At Woodbine, the effect of short turns at Kingston Road appears and there are large gaps to Neville of which one, over 30 minutes, happens to be a CLRV. The effect of the larger proportion of service operated with the CLRVs shows up in the trend line which is not affected as much by this peak as the trend line for Flexitys would be with a comparable value.

Over the day as a whole, wide gaps of three scheduled headways and more are common.

Full Chart Sets

These chart sets contain one page for each day of the month, including weekends, showing both the overall behaviour of the route, and the large variation from day-to-day in headway reliability regardless of which mode is operating.



Dwell Times

In an attempt to determine differences in dwell times, I tried to produce charts similar to the speed charts, but showing the time when cars were stationary rather than their speed when moving. Although there is some difference, mainly in favour of the CLRVs, the differences are small and at some locations are clouded by stops as vehicles creep up to stops in congested traffic. A car could be stopped because it is serving passengers, waiting for a traffic signal to clear, or stuck in traffic. The latter two affect any vehicle, although operators of the shorter CLRVs may be more likely to open their doors before they are fully at the stop than Flexity operators.

The temporal resolution (see technical note below) is such that some of the differences are lost.

A Note About Methodology

Streetcars report their location in GPS co-ordinates every 20 seconds. This is the raw data that I have boiled down into route analyses for many years. The first step in the process converts the GPS to a single-dimensional number as if the route were a piece of string that were pulled out into a straight line. With a scale of one unit every 10 metres, Neville is at zero, and Humber Loop is at about 1670.

For each “tick” of the clock, a streetcar will have a “current” and “next” position. The change in position tells us the speed (location change in 10m increments times 180, the number of 20-second “ticks” in an hour). For each location across the route, the speed of all passing streetcars is averaged by hour of the day to produce the speed profile charts below.
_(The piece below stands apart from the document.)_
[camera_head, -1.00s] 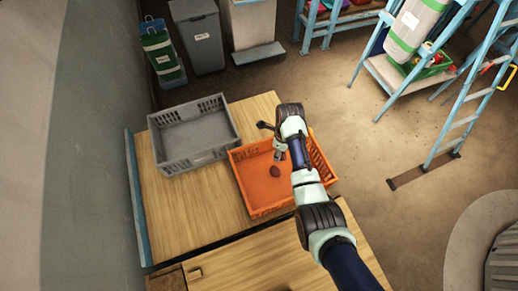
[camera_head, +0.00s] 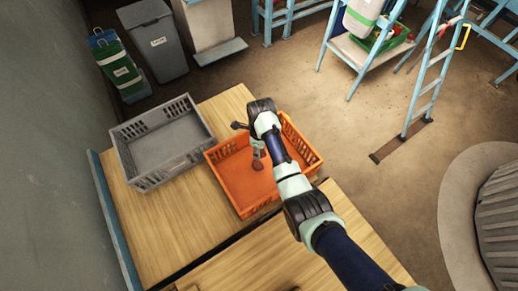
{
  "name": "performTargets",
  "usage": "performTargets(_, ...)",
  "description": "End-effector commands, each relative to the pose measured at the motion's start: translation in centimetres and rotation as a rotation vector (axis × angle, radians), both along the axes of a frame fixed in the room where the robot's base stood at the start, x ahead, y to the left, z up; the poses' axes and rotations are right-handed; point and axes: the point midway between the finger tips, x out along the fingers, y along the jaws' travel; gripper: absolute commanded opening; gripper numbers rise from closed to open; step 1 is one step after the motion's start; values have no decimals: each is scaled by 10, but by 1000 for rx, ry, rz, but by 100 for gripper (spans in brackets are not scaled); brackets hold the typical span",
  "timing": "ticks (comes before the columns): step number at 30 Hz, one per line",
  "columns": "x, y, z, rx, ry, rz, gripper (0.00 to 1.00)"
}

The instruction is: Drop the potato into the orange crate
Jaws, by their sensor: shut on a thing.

The lowest resolution for dwell time (the length of time in one place) possible is that 20-second tick, but if two or more consecutive locations reported by a car are the same, then it is not moving and a dwell time at its location can be assigned in multiples of 20 seconds. These values are averaged for all cars to give the average dwell time for each hour at each 10m location across the route. The actual dwell time could be less or more than a multiple of 20, but that is the best possible resolution with the data available.
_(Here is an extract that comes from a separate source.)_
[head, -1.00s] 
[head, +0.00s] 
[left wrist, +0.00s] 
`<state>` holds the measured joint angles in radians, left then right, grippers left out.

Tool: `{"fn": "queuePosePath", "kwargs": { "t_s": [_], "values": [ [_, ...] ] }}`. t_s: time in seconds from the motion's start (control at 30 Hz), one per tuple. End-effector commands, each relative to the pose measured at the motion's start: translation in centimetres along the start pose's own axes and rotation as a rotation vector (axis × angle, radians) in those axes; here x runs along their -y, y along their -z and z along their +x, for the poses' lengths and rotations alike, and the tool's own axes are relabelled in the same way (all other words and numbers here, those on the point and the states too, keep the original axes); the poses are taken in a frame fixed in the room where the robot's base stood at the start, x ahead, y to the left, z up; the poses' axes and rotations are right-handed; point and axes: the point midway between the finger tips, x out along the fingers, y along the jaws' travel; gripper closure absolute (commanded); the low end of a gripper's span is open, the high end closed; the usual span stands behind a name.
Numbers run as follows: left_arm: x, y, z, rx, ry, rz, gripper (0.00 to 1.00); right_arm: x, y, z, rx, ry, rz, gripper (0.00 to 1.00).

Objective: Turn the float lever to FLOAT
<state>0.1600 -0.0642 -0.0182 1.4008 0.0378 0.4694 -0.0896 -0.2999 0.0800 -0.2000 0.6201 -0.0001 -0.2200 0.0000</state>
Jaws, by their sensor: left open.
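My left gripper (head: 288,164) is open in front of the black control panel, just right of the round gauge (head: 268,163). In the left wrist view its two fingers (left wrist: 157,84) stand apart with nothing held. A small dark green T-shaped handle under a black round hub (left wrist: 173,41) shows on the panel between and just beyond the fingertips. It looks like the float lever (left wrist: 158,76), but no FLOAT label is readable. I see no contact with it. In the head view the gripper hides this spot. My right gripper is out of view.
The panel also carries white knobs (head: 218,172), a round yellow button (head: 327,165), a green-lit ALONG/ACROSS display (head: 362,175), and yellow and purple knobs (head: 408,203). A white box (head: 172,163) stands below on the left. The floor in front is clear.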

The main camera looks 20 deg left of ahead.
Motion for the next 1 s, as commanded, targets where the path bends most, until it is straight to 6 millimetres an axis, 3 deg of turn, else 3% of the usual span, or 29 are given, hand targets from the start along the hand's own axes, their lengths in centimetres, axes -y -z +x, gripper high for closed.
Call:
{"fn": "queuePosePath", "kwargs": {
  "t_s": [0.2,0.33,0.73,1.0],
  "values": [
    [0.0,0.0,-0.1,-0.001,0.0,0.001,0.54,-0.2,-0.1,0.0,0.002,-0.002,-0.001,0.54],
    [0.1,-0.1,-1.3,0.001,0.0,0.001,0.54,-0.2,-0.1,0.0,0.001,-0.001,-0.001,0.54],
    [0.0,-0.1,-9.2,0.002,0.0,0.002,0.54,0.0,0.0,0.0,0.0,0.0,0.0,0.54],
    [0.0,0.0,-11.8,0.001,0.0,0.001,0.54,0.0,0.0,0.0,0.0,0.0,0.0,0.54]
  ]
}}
Note that if streetcars are caught in stop-and-go traffic, they can have dwell times over 20 seconds on the approach to a stop as well as at the stop. However, for this analysis, the main question is whether and how the numbers changed from one year to the next. Dwells on approach will go up if congestion causing queuing worsened in the intervening year.

Headways are calculated by measuring when each car passes various screenlines on the route. Charts of this information have appeared in previous articles. The change for this analysis is that data for old and new car types have been broken out so that the effect, if any, of mode-induced gaps is visible.
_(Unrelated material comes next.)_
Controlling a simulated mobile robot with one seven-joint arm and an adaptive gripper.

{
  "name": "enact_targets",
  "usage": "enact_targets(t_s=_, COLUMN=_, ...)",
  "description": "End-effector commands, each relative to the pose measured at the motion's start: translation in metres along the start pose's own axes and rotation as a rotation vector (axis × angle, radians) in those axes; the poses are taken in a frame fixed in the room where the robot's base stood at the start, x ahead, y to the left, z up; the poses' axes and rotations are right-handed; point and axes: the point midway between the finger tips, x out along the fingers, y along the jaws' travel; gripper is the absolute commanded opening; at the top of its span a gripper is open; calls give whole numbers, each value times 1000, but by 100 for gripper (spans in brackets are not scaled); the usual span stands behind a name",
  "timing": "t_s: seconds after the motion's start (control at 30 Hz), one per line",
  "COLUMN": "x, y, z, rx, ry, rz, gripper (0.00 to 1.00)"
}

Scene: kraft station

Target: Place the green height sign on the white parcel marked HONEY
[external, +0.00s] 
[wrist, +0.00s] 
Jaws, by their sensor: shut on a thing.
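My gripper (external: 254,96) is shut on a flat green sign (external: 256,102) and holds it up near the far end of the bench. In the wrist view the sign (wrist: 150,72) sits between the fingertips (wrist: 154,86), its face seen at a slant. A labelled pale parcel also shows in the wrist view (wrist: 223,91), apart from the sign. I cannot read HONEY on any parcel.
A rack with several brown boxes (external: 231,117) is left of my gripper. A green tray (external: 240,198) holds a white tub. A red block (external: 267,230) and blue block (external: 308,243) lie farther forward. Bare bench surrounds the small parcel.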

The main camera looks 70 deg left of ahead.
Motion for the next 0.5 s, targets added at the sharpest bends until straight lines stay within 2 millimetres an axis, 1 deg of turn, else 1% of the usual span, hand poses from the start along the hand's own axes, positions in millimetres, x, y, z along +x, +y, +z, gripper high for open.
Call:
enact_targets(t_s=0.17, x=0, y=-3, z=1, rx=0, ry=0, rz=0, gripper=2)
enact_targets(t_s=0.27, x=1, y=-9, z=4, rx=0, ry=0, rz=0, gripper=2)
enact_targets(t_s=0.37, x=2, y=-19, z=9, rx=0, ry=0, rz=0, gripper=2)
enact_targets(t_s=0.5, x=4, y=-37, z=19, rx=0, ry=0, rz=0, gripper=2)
3 thoughts on “Analysis of 501 Queen: Why Are Trips Taking Longer?

  1. Steve wrote: “Of particular note is that some of the areas where streetcars go slower in 2019 are areas of bad track where slow orders have been implemented.”

    Steve, there also appears to be a slow order for westbound streetcars approaching Humber Loop. as they seem to operate very slowly from The Kingsway to Humber Loop. I am not sure if it is planned slow order or just temporary.

    Steve: Yes, that shows up in the data for both directions, and I noted it in the article. Each slow order doesn’t have much effect, but cumulatively it’s another story.


  2. It’s also getting slower west of Humber loop, and for that section Flexities have only starter to appear this board period, and I suspect will not be affected by late walk-ups as they might be on Queen St.

    I have a 2009 service summary that shows running times Neville-Humber and Neville-Long Branch, as it was really operated as one route back then. The afternoon peak period shows minutes extra running time to Long Branch versus Humber; other periods show less running time, down to 45 minutes.

    In the current service summary, morning and evening peak periods have 60 minutes running time between Long Branch and Humber, with 5-7 minutes terminal time. My experience is that streetcars generally adhere to this, though I await your data analysis as I don’t ride it that often any more.

    On the other hand, early morning streetcars on the weekends are supposed to hop to it and do the run in 42 minutes!

    So is part of the longer running time problem “the schedule has been made to work out evenly, and you have more time” and operators taking that extra time?

    As a contrast, back in 2008/2009, there was an op on one particular run (18 I think) who would reliably leave Long Branch loop around 8:42 AM (when The Current’s theme started playing, I had to get out the door and to the stop), and it would arrive at Spadina and Queen around 9:30 AM, plus or minus a couple of minutes. That’s under 50 minutes. With the slower operation and split service (random waits at Humber), I’m sure that the minimum trip time would be one hour, and more like an hour and a half if you’re unlucky.


  3. Once all CLRV’s and ALRV’s retire, how likely is it that two or more LFLRV’s that arrive at the same kerbside stop (no safety island) in the same direction will be allowed to load simultaneously? This would demand 60+ metres of loading space, and cannot happen at stops with safety islands (which are only 45 metres long) unless the second driver opens the front doors only. If people are so worried about random last-minute passengers having the power to hold up a new LFLRV against the will of a driver, I feel that not allowing more than one loading LFLRV would exacerbate this problem.